INFORMATION SHOWN:
· · · · ·

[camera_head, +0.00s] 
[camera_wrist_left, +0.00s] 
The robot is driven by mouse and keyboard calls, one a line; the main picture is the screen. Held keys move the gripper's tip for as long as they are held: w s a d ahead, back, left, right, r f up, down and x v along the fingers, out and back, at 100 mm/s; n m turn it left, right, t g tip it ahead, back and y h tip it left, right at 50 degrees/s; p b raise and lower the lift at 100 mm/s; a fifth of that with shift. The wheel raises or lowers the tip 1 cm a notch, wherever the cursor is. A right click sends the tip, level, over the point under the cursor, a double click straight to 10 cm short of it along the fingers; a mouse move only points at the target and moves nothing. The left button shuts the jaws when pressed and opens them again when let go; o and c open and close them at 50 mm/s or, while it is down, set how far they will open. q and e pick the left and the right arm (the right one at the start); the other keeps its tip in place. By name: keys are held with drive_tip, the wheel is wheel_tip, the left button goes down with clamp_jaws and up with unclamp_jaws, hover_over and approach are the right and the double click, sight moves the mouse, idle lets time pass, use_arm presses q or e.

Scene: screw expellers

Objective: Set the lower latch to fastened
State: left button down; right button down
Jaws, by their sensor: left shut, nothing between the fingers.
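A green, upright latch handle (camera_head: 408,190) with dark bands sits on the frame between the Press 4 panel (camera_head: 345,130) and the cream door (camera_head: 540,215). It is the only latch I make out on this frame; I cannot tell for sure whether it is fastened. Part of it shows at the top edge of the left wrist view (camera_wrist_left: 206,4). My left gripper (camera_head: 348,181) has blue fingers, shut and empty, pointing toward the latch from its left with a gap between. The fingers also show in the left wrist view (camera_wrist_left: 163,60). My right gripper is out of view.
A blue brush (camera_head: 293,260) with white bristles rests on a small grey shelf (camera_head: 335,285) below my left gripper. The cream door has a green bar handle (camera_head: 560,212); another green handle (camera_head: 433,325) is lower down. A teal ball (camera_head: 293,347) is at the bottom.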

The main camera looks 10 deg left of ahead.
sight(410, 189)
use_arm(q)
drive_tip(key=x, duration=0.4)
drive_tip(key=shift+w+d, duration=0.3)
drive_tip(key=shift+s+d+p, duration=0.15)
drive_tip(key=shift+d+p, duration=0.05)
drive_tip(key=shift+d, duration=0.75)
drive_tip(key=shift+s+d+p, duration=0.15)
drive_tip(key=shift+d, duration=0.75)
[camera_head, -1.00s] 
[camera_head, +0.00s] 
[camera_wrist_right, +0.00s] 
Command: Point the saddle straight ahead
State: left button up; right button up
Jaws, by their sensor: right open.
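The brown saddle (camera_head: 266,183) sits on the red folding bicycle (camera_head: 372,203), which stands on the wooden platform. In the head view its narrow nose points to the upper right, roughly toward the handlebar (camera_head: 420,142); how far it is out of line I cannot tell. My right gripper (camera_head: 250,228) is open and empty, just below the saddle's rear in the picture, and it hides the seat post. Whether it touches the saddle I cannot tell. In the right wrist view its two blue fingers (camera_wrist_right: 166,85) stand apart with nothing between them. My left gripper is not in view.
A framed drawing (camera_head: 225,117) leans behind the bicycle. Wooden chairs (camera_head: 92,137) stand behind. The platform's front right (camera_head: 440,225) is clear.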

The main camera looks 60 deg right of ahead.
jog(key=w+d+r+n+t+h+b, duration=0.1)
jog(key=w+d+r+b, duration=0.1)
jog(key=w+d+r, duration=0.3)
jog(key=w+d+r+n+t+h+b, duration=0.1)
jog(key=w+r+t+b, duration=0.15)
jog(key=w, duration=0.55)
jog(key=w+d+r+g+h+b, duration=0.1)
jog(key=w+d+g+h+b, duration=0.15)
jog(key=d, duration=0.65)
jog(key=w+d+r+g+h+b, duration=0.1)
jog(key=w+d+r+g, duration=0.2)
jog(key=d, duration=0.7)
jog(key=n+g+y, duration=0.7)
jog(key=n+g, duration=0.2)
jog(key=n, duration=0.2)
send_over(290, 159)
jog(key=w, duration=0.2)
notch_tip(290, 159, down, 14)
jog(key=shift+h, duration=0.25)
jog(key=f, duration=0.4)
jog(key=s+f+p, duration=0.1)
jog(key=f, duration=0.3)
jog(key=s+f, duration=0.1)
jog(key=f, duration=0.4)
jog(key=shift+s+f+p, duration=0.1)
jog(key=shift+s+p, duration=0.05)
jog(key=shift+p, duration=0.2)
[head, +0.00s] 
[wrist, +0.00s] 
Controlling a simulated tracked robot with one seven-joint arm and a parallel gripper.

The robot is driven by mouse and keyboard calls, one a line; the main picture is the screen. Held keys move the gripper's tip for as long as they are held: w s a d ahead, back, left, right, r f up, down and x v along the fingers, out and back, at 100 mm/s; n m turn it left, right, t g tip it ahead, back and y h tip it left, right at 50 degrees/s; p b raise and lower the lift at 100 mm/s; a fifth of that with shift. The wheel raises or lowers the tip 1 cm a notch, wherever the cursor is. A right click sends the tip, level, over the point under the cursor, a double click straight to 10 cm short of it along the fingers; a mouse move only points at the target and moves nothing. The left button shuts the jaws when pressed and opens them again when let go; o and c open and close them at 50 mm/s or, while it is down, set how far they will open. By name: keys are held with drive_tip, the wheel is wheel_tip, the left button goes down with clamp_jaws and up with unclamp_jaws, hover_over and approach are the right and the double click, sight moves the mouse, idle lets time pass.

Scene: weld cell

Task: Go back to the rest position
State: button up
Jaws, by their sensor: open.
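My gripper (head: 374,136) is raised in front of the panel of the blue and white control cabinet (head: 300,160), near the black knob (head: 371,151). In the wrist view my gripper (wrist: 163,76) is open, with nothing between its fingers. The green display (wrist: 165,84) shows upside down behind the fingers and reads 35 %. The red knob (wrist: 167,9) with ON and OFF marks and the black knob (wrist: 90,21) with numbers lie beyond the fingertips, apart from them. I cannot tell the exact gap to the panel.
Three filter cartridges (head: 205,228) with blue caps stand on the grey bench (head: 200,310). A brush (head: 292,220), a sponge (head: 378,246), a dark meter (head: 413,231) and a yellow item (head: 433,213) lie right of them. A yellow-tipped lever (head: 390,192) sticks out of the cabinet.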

· · · · ·

DIRECTIONS FOR THIS TASK: Reproduce every line of the listing above in which the string "Scene" appears.

ANSWER TO THIS EXERCISE:
Scene: screw expellers
Scene: weld cell

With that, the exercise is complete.